The reality of podcasting
Podcasting is a dynamic medium that encompasses a structured process involving planning, recording, editing, and publishing.
- It begins with meticulous planning, where podcasters carefully choose their topics, research extensively, and outline their episodes.
- The recording phase involves capturing high-quality audio, often with professional equipment, and ensuring a smooth and engaging delivery.
- Post-production editing refines the audio, eliminating background noise, enhancing clarity, and adding music or sound effects to create a polished final product.
- Finally, the episodes are published on podcast hosting platforms for distribution to various podcast directories and platforms.
A Process Of Producing A Podcast: How To Record A Podcast
One of the remarkable aspects of podcasting is the diversity of genres and formats it offers. While true crime podcasts have gained significant popularity, the landscape extends far beyond that.
There are podcasts dedicated to history, personal development, comedy, storytelling, news analysis, and much more. The formats range from solo shows to conversational interviews, documentary-style narratives, and even fictional storytelling.
More Types Of Podcast: 7 Popular Types Of Podcasts
This vast array of genres and formats allows for a rich and varied listening experience, catering to diverse interests and preferences.
It is crucial for the film and TV industry to move beyond these misconceptions and portray podcasting accurately. By doing so, they can showcase the dedication, creativity, and impact that podcasters bring to the medium.
One of the major misconceptions lies in the industry’s stereotypical portrayal of podcasters and the podcasting process. They often depict podcasters as lazy, disheveled individuals who lack professionalism and commitment. This couldn’t be further from the truth.
In reality, podcasting requires meticulous planning, extensive research, and a passion for storytelling. Podcasters dedicate countless hours to researching topics, crafting compelling narratives, and perfecting the audio production to provide an engaging and immersive experience for their listeners.
About Podcast Format
Additionally, the industry’s depiction of podcast content and formats is riddled with inaccuracies.

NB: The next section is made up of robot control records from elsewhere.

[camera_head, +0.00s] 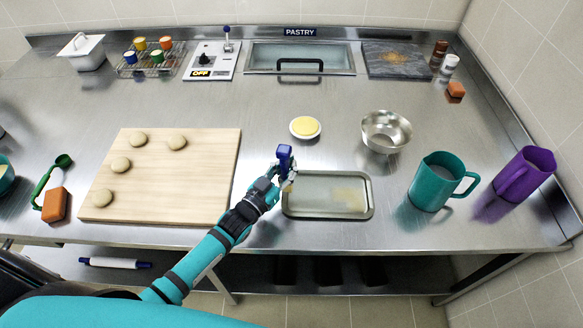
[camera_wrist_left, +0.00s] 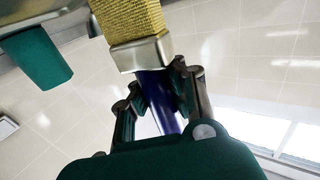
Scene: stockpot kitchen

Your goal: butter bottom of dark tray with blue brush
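The shallow grey tray with a dark rim (camera_head: 370,193) lies near the counter's front edge. A yellowish smear (camera_head: 348,196) covers part of its right half; its left part looks bare. My left gripper (camera_head: 284,180) is at the tray's left end, shut on the blue brush (camera_head: 285,153). The brush's blue handle end points up in the head view. In the left wrist view the brush shows its metal band and yellow bristles (camera_wrist_left: 128,18), with the handle between the fingers (camera_wrist_left: 155,95). Whether the bristles touch the tray is hidden. My right gripper is out of view.
A small dish of yellow butter (camera_head: 305,127) stands behind the tray, with a metal bowl (camera_head: 386,132) to its right. A teal pitcher (camera_head: 436,181) and a purple pitcher (camera_head: 525,174) stand at the right. A wooden board (camera_head: 190,190) with several dough balls lies at the left.

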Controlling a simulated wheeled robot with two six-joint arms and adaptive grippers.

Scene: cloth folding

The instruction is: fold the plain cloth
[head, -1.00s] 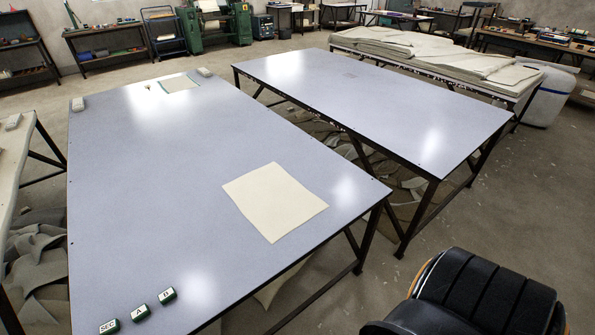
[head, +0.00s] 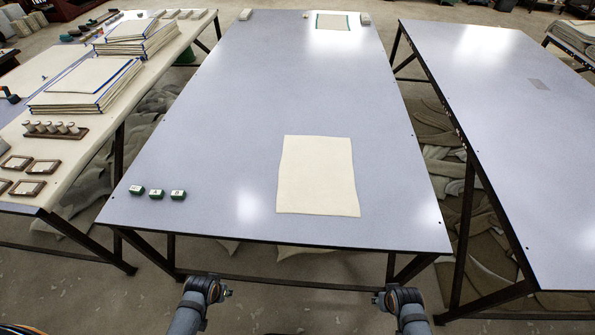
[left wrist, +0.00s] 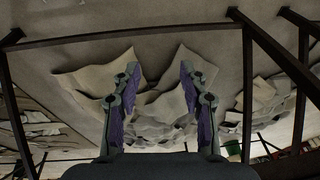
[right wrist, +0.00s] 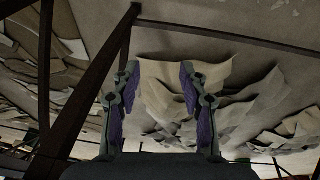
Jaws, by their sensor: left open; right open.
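The plain cream cloth (head: 317,176) lies flat and unfolded on the grey-blue table (head: 240,120), right of centre and near the front edge. A second cloth with a green border (head: 338,21) lies at the far end. In the left wrist view my left gripper (left wrist: 158,75) is open and empty. In the right wrist view my right gripper (right wrist: 158,75) is open and empty. Both wrist views look under the table at scraps on the floor. In the head view my arms show below the front edge, apart from the cloth; the fingers are hidden there.
Several small green labelled blocks (head: 157,194) stand at the table's front left. Pale blocks sit in the far corners (head: 246,14). A side table (head: 70,150) on the left holds cloth stacks (head: 85,85) and frames. Another bare table (head: 480,110) stands right across a gap.

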They tend to simplify the rich and diverse range of genres and formats that podcasts encompass. Instead, they often narrow it down to crime investigations or conspiracy theories, overlooking the vast variety of subjects and formats that podcasts explore.

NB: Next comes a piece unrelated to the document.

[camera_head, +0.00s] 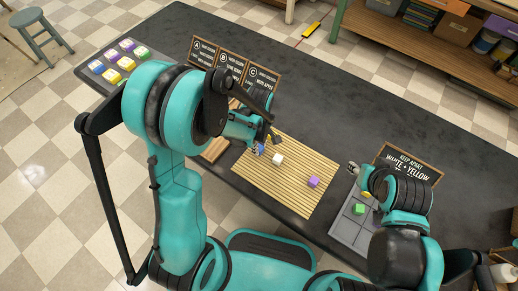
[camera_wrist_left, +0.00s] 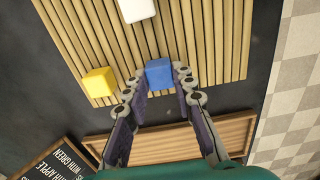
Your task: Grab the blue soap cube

From true crime to history, personal development to comedy, podcasts cover a broad spectrum of topics and offer something for every interest and taste.

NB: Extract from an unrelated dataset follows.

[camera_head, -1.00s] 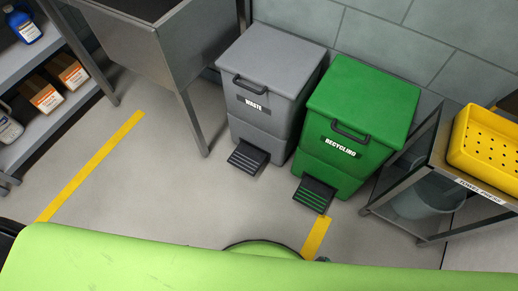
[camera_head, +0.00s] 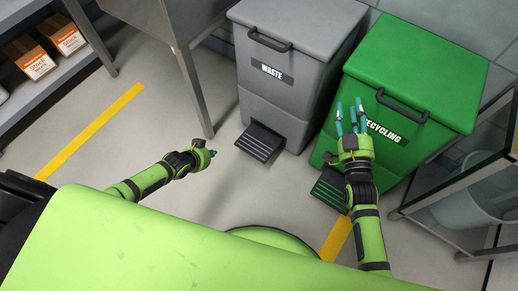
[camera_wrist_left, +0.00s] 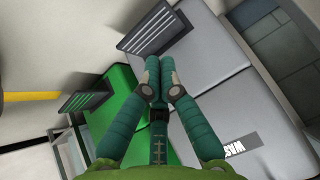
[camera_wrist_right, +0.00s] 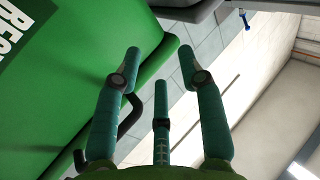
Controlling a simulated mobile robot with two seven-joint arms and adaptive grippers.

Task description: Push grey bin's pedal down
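The grey WASTE bin (camera_head: 290,75) stands at the back centre with its lid shut. Its dark ribbed pedal (camera_head: 260,142) sticks out low at its front and looks raised off the floor. My left gripper (camera_head: 224,154) is left of the pedal in the head view, apart from it. In the left wrist view the pedal (camera_wrist_left: 152,27) shows just beyond the fingertips (camera_wrist_left: 159,72), which are close together with nothing held. My right gripper (camera_head: 349,118) is over the front of the green bin, fingers spread and empty; the right wrist view shows them apart (camera_wrist_right: 160,58).
The green RECYCLING bin (camera_head: 420,78) stands right of the grey bin, with its own pedal (camera_head: 330,188). A metal table leg (camera_head: 192,92) is to the left. A metal-framed rack (camera_head: 440,190) is at the right. Floor in front of the grey bin is clear.

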Examples of Movies/ TV Shows
It is essential to note that my intention is not to disparage or discourage these films and shows but rather to foster a broader conversation about the true nature of podcasts. By debunking misconceptions and spreading awareness, we can ensure that audiences have a more informed and nuanced view of this transformative form of audio content.
As a podcast fanatic and producer, I urge filmmakers and TV show creators to show the true realities of podcasting, and its diverse genres and formats, and accurately represent the hard work, passion, and dedication that go into creating compelling audio content.
By doing so, they can authentically reflect the vibrant podcasting community and inspire audiences to explore the richness of this medium.
While the film claims Jonah Hill’s character is a podcaster, he is, in fact, a YouTuber. The movie showcases the characters live streaming on YouTube and later transitioning to a TV studio.
This misrepresentation blurs the lines between YouTube content creation and podcasting. While podcasts can have a video element, it is important to note that live streaming and receiving live comments are not typical features of podcasting.
Success in the podcasting world does not entail moving into a TV studio; it means acquiring a dedicated podcast studio to enhance audio quality and production value.
The main character Logan Kim is nicknamed “Podcast” because he has a podcast. However, the film fails to portray podcasting accurately.
Instead of showcasing Logan actually podcasting, the character is shown narrating into a boom mic, painting Phoebe as an outcast with a secret. This portrayal misrepresents the essence of podcasting, which involves creating audio content distributed through online platforms.
The movie missed an opportunity to demonstrate the genuine process and unique aspects of podcasting. Real-life success stories illustrate the profound impact that podcasts can have. From humble beginnings, many podcasts have gained millions of dedicated listeners and achieved mainstream recognition. Podcasts have become launching pads for careers, led to book deals, and sparked important conversations on social issues. They have given voice to underrepresented communities and empowered individuals to share their stories. Podcasts have become a powerful tool for education, entertainment, and personal growth.
And Just Like That
Moving on to the TV show “And Just Like That,” Carrie Bradshaw, played by Sarah Jessica Parker, co-hosts a podcast called “X,Y, and Me” with Che Diaz.
While the show attempts to touch on important topics such as sexual and gender roles, some elements of the portrayal raise eyebrows. In one episode, Carrie is seen directly answering phone calls live while supposedly prerecording a podcast.
This is not how podcasting typically works. Podcast episodes are usually recorded in advance and edited for a polished final product. Answering live calls during recording is more akin to a radio show than a podcast.
This misrepresentation undermines the authenticity of the podcasting process.
It is essential to distinguish between different forms of media, such as YouTube, TV shows, and podcasts, to avoid blurring the lines and perpetuating misconceptions. Podcasting is a distinct medium that offers unique storytelling and audience engagement opportunities. By accurately portraying podcasting, the entertainment industry can contribute to a better understanding and appreciation of this rapidly growing industry.
How the Film and TV Industry Misrepresents Podcasting- A Conclusion
The entertainment industry’s persistent misconceptions about podcasts have led to inaccurate portrayals of the medium in movies and TV shows. It is crucial for the industry to understand the true nature of podcasting and reflect it authentically. Accurate portrayals would showcase the careful planning, dedicated production process, and vibrant diversity of genres and formats that podcasts offer.
As a podcaster and enthusiast, I have a responsibility to educate, advocate, and contribute to a broader understanding of podcasts.
By sharing my experiences, showcasing the diverse range of voices and genres within the podcasting world, and encouraging accurate representations, I hope I can help dispel misconceptions and foster a more informed appreciation for this transformative medium.